- Challenge -
Write the material out again exactly as it stands.

- Information provided -
[Begin]

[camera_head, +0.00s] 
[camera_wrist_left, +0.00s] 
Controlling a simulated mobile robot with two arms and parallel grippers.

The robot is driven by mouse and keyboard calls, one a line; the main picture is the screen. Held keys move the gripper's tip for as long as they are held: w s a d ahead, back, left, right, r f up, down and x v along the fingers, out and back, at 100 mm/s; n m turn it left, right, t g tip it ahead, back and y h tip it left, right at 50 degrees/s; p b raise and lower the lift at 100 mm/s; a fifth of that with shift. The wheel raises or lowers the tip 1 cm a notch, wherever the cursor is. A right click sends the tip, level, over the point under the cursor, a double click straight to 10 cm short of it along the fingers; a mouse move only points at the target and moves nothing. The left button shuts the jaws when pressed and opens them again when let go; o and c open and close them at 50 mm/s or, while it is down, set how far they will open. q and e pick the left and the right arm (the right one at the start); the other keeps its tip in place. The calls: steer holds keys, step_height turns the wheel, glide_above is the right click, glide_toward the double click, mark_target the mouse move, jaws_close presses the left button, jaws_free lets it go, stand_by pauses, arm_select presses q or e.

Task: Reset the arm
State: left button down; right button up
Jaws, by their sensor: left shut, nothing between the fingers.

[End]

- Correct output -
[camera_head, +0.00s] 
[camera_wrist_left, +0.00s] 
Controlling a simulated mobile robot with two arms and parallel grippers.

The robot is driven by mouse and keyboard calls, one a line; the main picture is the screen. Held keys move the gripper's tip for as long as they are held: w s a d ahead, back, left, right, r f up, down and x v along the fingers, out and back, at 100 mm/s; n m turn it left, right, t g tip it ahead, back and y h tip it left, right at 50 degrees/s; p b raise and lower the lift at 100 mm/s; a fifth of that with shift. The wheel raises or lowers the tip 1 cm a notch, wherever the cursor is. A right click sends the tip, level, over the point under the cursor, a double click straight to 10 cm short of it along the fingers; a mouse move only points at the target and moves nothing. The left button shuts the jaws when pressed and opens them again when let go; o and c open and close them at 50 mm/s or, while it is down, set how far they will open. q and e pick the left and the right arm (the right one at the start); the other keeps its tip in place. The calls: steer holds keys, step_height turns the wheel, glide_above is the right click, glide_toward the double click, mark_target the mouse move, jaws_close presses the left button, jaws_free lets it go, stand_by pauses, arm_select presses q or e.

Task: Reset the arm
State: left button down; right button up
Jaws, by their sensor: left shut, nothing between the fingers.

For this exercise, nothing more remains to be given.